The next day, Mao suddenly told Xiang to take the East Route, the one the Generalissimo had vetoed, but did not tell Chiang this, so Chiang thought the Reds would take the route agreed. On 3 January 1941 a cable arrived at Xiang’s HQ from the Generalissimo himself, specifying the itinerary and adding: “I have ordered all the armies along the way to ensure your safety.”
Xiang replied at once, saying he would not be taking the route Chiang had designated, and asking to have the East Route cleared instead. But this crucial message never got to Chiang — thanks to Mao. Mao had banned all Communist commanders from communicating with the Generalissimo direct, and had ordered all contacts channeled through himself. Xiang sent the message via Mao, and Mao did not send it on. So Xiang set off in wintry chill and rain on the night of 4 January 1941 along Mao’s chosen East Route not knowing that Chiang had never seen his cable.
Xiang and his troops walked right into a much larger Nationalist force, who had not been told that Xiang’s unit was coming, much less that it was only passing through, and thought this was an attack. Fighting broke out on the 6th. That day the local Nationalist commander, General Ku, gave orders to “exterminate” the Reds.
Xiang sent frantic telegrams to Yenan pleading for Mao to tell the Nationalists to hold their fire. But Mao did nothing. When Liu Shao-chi, who was with the main N4A force north of the Yangtze, wired Yenan on the 9th about the situation, Mao pretended ignorance, claiming that the last he had heard from Xiang was on the 5th, and “after that we do not know anything.”

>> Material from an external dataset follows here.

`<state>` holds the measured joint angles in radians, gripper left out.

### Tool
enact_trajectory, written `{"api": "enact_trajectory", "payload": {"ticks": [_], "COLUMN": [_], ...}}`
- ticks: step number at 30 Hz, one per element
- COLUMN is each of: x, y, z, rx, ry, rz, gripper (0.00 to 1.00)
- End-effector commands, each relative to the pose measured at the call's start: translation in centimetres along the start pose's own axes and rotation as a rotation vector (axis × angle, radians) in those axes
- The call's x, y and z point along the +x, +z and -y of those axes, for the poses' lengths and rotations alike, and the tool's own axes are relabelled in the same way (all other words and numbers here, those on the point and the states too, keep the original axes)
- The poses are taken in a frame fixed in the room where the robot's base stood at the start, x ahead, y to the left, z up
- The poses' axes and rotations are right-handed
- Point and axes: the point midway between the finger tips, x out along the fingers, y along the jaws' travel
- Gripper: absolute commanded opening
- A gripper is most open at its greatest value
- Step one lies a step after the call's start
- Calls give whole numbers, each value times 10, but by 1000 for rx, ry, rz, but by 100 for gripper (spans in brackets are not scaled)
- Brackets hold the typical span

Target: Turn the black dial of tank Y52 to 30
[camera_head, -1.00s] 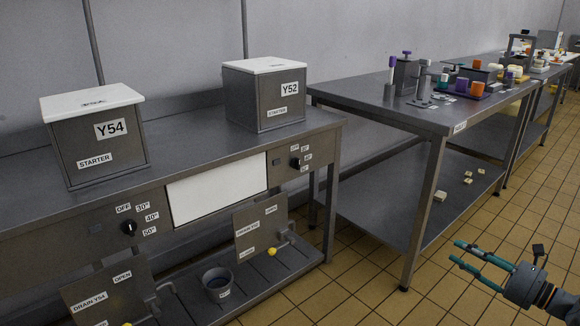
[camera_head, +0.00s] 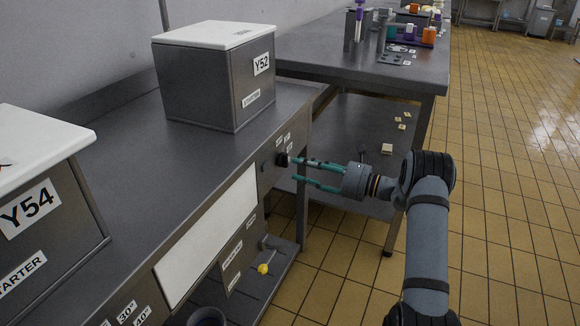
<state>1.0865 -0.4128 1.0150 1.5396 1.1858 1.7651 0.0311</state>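The tank Y52 (camera_head: 215,85) is a grey box with a white lid, standing on the bench at the upper left. Its black dial (camera_head: 282,160) sits on the bench's front panel below it, with small white labels (camera_head: 284,143) above and beside it. The label text is too small to read now. My gripper (camera_head: 297,169) has teal fingers pointing left at the dial. The fingers are spread apart, with the tips at or very near the dial. I cannot tell whether they touch it.
Tank Y54 (camera_head: 40,215) stands at the left. A white panel (camera_head: 208,235) and a drain valve with a yellow knob (camera_head: 263,268) are below the bench top. A second metal table (camera_head: 350,62) with loose items stands behind my gripper. Tiled floor is open at the right.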

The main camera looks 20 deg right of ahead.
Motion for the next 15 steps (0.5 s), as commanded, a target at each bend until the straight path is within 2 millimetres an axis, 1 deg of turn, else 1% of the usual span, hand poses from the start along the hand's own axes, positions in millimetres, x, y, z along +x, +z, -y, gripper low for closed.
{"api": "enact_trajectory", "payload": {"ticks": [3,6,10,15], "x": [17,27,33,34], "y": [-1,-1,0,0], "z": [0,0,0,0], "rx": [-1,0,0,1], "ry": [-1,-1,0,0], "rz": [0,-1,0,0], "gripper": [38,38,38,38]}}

During the most critical period of bloody fighting, the four days from 6 to 9 January, Mao claimed he received no communication. During those days, Xiang’s radio operators were sending out repeated, desperate SOS messages, and Liu Shao-chi had no problem receiving them. It is hard to believe that Mao’s communications had conveniently “broken down” just for the four days when the N4A HQ was being massacred. And even if there was some glitch, this cannot explain how Mao did nothing — for days — to resume contact. Mao had a history of using “radio trouble” as an excuse to suppress information (after the kidnapping of Chiang Kai-shek in 1936, Mao had claimed he was unable to receive a vital message from Moscow). For Mao, the greater the bloodshed, the greater his excuse to turn on Chiang;
After Liu brought up the subject of the N4A’s plight on the 9th, Mao’s radio miraculously started functioning again. From that day, urgent pleas from N4A HQ began to be recorded. On the 10th the HQ entreated Mao: “on the brink of doom …” “Please could you quickly make representations to Chiang and Ku to call off the encirclement. Otherwise the entire force will be wiped out.” Mao sat still.
That same day, Xiang Ying again tried to cable Chiang, again via Mao. That plea too was withheld from the Generalissimo, as Mao revealed to his liaison Chou (on the 13th): “I did not send it on to you … This cable must absolutely not be passed on.”
On the evening of the 11th Chou was attending a reception in Chongqing to celebrate the third anniversary of the CCP’s
It was only the next day that Mao finally instructed Chou to “make serious representations to have the encirclement called off.” But the level of crisis was carefully toned down (“they say they can still hold out for seven days” was a distortion of much more desperate reports days before). Chou did not make any serious protest until the 13th. By that time Chiang had stopped the killing on his own initiative, on the 12th.
On 13 January, after the massacre had ended, Mao suddenly came to life, telling Chou to crank up a PR campaign for a righteous all-out war against Chiang. “Once the decision is made,” Mao said, “we will strike all the way to Sichuan [Chiang’s base].”
“Now it is a matter of a total split … of how to overthrow Chiang.”
AS HIS ARMY was no match for Chiang’s, Mao could not possibly achieve these goals without Stalin’s intervention. Chou saw the Russian ambassador on 15 January to impress on him that the Reds needed bailing out. He was given the cold shoulder. In his classified memoirs, Panyushkin recorded his suspicion that Mao had set Xiang Ying up — and that Chou had been lying.
Mao, meanwhile, appealed directly to Moscow for all-out war against Chiang, with what a Russian intelligence source calls “one hysterical telegram after another,” claiming that Chiang’s plan was to wipe out first the N4A, then the 8RA, and then “crush the CCP.”
“There is a danger our army will be completely annihilated,” Mao told Moscow.